Content:
'Here' is about a train journey from the industrialised city into the countryside. The poem 'Here' was based on Larkin's experience from moving to Hull, when he had become to appreciate the countryside for its remoteness, and showed a distaste to the urban areas. His portrayal of the landscape has a romantic view vs industrial view, and describes nature to occasionally offer hope.
Theme:
Larkin is critical of the urban population, finding more beauty in the natural world. These landscapes represent the journey of life, looking at the themes of freedom and independence that the countryside symbolises. Larkin looks at the working-class in a snobby matter, critising their love for materialistic items that means people are obsessed with possessions and lose themselves naturally. Nature is redemptive and the city is sordid.
Voice:
Isolated from the outside world, the train passenger passes by all the places he sees, separated from the natural world he appreciates.
Structure:
The poem has four, eight-line stanzas with an ABBACDDC then ABBACDCD rhyme scheme. The rhymes however are half-rhymes, and sometimes barely work creating the poem to be relaxed, informal and have a casual tone.
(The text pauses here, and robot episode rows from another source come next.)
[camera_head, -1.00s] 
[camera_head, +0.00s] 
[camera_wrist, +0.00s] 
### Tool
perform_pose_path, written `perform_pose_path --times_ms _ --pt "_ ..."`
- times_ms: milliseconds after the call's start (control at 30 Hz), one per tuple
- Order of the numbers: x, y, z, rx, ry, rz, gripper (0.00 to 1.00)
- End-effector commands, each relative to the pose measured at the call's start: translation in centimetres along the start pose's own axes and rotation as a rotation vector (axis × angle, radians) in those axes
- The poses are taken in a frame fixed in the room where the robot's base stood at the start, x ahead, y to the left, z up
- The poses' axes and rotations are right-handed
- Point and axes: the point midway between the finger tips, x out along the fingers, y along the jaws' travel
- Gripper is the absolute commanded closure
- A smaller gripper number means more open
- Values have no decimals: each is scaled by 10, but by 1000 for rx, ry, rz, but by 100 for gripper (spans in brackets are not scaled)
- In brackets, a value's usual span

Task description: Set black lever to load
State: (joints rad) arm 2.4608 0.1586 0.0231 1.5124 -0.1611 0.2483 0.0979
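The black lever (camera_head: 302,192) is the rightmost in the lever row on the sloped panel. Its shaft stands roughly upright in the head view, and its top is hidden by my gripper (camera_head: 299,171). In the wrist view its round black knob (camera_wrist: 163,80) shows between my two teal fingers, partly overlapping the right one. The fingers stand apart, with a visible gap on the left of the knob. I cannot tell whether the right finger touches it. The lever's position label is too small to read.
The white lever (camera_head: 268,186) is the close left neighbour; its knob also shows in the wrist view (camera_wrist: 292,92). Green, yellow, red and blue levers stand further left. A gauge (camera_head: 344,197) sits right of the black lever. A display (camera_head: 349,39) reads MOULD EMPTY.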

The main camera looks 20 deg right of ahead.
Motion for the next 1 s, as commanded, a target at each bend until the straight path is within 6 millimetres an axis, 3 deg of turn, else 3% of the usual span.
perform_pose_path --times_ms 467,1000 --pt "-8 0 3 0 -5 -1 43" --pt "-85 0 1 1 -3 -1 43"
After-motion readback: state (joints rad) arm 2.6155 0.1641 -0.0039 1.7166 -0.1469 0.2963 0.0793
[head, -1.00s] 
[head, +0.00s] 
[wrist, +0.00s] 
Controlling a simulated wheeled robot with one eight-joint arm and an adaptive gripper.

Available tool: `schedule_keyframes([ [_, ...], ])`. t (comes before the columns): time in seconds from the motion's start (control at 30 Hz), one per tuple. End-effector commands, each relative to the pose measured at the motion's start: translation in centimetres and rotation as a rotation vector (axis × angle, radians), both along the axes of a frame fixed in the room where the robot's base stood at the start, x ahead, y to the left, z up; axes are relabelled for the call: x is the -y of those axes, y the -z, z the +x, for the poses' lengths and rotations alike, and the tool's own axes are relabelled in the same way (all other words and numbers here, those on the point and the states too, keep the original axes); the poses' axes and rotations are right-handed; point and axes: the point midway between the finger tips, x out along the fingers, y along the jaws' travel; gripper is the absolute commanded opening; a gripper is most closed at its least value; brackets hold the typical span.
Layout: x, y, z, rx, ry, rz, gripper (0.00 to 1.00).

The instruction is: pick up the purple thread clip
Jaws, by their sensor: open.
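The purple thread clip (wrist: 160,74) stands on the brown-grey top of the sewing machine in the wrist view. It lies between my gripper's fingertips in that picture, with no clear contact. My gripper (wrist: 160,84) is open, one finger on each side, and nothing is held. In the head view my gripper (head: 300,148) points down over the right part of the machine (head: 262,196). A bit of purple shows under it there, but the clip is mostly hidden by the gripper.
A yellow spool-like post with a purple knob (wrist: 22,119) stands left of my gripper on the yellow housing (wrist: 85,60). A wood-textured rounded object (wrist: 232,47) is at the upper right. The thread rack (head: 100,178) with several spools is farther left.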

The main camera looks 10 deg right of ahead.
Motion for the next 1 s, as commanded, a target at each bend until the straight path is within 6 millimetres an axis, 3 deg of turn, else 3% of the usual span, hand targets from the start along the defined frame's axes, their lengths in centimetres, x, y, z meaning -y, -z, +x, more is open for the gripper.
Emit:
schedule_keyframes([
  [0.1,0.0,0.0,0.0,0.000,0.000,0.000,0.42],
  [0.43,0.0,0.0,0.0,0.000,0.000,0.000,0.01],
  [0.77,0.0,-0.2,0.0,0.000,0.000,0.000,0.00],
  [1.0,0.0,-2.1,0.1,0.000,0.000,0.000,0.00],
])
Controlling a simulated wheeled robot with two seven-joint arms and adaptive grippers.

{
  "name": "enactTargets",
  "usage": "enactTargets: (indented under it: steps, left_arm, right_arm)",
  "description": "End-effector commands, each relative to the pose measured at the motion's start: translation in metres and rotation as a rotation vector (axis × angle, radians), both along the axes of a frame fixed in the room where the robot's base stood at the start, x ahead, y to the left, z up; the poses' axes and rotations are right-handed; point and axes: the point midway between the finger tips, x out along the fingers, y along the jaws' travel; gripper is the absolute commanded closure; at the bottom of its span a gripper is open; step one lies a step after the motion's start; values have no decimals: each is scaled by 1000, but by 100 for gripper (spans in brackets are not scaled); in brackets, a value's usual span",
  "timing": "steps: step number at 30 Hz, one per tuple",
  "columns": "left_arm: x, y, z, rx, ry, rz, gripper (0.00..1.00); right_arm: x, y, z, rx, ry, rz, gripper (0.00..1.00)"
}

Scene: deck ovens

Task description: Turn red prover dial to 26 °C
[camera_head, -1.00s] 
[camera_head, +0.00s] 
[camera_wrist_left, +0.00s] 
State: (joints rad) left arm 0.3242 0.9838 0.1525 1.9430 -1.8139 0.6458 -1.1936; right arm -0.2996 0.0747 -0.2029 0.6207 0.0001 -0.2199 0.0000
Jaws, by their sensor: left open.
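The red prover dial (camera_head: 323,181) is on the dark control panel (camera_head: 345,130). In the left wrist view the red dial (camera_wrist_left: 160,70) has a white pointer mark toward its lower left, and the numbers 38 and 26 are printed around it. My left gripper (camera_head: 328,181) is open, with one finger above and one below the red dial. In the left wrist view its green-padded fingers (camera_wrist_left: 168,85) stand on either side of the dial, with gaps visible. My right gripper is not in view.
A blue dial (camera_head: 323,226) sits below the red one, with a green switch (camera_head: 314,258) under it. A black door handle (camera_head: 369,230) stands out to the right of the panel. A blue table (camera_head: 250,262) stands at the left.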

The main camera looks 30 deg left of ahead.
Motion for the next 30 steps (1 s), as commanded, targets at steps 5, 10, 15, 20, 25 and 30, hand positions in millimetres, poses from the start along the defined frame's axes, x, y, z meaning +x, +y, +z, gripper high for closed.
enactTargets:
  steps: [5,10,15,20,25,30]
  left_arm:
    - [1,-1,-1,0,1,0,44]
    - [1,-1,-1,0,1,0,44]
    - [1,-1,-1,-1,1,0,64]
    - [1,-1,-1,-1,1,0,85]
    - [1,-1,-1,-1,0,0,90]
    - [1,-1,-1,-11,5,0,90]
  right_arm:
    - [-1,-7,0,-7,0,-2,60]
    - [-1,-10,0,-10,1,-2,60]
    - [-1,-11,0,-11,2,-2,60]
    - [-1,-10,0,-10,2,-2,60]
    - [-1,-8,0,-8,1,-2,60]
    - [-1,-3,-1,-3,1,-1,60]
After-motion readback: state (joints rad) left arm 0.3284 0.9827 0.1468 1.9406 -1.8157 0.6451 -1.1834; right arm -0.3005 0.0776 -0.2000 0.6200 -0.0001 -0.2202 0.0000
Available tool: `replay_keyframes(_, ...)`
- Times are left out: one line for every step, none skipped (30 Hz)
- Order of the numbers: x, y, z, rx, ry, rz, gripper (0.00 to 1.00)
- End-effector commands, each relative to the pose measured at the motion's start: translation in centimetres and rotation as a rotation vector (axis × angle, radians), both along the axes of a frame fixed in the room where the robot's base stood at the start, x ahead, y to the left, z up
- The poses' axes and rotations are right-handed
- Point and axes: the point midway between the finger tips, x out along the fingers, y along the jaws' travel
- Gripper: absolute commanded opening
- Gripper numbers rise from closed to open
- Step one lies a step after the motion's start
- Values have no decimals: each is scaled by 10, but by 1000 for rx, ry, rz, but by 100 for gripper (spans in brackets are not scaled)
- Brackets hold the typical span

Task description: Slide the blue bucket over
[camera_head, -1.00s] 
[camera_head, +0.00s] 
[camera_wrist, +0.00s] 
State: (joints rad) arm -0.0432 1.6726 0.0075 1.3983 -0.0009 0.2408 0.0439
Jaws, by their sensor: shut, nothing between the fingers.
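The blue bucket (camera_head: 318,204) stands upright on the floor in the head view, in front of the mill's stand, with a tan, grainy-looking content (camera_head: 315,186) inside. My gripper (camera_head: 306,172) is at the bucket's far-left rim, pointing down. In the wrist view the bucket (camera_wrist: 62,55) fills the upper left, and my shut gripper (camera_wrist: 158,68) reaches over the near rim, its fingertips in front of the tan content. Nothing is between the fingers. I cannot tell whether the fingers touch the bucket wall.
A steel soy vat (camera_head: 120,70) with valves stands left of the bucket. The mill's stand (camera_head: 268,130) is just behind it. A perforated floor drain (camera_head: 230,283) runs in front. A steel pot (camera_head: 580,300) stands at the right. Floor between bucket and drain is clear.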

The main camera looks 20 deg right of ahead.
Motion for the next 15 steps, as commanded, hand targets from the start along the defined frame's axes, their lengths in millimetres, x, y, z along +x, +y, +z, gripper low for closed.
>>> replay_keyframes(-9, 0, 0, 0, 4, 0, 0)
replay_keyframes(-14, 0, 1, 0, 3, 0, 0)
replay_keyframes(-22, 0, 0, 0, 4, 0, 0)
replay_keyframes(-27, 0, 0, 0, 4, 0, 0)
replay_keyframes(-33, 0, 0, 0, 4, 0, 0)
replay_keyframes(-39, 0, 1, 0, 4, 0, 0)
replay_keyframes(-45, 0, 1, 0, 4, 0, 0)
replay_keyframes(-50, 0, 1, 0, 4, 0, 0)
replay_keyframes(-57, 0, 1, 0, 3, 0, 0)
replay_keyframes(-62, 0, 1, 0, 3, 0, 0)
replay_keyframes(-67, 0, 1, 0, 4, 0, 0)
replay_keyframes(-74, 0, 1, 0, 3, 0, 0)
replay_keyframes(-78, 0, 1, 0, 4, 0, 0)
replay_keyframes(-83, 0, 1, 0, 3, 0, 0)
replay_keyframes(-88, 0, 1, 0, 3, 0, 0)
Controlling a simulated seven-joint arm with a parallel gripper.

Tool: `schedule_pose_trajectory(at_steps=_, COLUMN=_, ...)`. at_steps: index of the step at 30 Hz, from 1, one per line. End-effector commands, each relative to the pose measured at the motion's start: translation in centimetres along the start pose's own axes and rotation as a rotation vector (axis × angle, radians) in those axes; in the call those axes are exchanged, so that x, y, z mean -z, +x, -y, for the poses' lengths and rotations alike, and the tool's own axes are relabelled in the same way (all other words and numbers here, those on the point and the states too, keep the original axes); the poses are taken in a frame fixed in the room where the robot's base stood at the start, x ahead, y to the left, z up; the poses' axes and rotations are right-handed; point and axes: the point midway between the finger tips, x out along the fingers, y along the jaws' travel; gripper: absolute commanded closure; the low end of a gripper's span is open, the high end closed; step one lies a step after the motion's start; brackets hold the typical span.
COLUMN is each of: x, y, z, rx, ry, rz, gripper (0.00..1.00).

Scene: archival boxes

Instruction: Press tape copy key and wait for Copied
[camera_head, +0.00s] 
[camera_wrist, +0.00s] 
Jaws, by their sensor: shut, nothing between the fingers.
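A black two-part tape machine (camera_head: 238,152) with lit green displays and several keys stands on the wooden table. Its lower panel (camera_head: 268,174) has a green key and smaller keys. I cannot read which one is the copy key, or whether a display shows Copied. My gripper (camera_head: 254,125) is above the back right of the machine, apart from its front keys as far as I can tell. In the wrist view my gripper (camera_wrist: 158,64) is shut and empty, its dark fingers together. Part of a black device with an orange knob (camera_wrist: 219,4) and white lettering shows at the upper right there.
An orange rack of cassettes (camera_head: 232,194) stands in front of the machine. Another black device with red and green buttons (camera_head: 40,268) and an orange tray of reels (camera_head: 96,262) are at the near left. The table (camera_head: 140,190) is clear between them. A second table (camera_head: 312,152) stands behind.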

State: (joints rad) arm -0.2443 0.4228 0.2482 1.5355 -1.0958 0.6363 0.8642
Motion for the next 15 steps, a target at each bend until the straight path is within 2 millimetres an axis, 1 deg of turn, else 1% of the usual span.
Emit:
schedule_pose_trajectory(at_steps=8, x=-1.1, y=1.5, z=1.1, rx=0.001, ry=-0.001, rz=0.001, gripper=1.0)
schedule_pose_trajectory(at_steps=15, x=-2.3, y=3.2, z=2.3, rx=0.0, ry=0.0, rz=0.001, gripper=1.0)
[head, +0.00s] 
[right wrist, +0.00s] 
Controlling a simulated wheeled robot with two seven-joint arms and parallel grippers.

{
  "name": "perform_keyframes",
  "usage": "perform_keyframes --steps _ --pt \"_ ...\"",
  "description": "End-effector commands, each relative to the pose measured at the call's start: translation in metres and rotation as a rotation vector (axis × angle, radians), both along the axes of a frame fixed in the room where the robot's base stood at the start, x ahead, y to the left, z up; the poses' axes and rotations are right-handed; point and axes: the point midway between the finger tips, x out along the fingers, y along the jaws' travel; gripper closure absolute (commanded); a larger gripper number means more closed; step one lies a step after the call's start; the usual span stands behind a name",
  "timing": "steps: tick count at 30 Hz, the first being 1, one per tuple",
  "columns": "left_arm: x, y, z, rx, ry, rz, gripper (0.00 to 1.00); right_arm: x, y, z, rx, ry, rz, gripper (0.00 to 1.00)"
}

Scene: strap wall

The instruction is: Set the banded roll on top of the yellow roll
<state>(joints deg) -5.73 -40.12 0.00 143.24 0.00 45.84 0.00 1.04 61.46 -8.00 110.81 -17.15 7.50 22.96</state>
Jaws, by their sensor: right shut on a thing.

Although the poem has structure, it is barely recognisable, fluent like the train journey Larkin experiences.
Key Features:
- 'traffic all night north, swerving through fields' - busy cars avoid crops and nature, cautious and careful
- 'skies and scarecrows, haystacks, hares and pheasants' contrast from the industrial scenery before, more pleasant surroundings of nature that are more attractive and cheerful to look at
- 'domes and statues, spires and cranes cluster' - towering buildings, high monumental ones gathered together like a crowd, busy in the city, claustrophobic and trapped, negative view on the city
- 'cheap suits, red kitchen-ware, sharp shoes, iced lollies' - materialistic, cheap, dull
Loneliness:
- 'removed lives... loneliness clarifies' 'unnoticed' 'hidden' 'neglected' - remoteness, quietness
Ending:
- 'hidden weeds flower' - new unwanted creations grow
- 'peopled air' - airless, smog, full of people, crowded, unbreathable
- The 'beach' is comforting, end of land and beginning of the ocean, old end and new start.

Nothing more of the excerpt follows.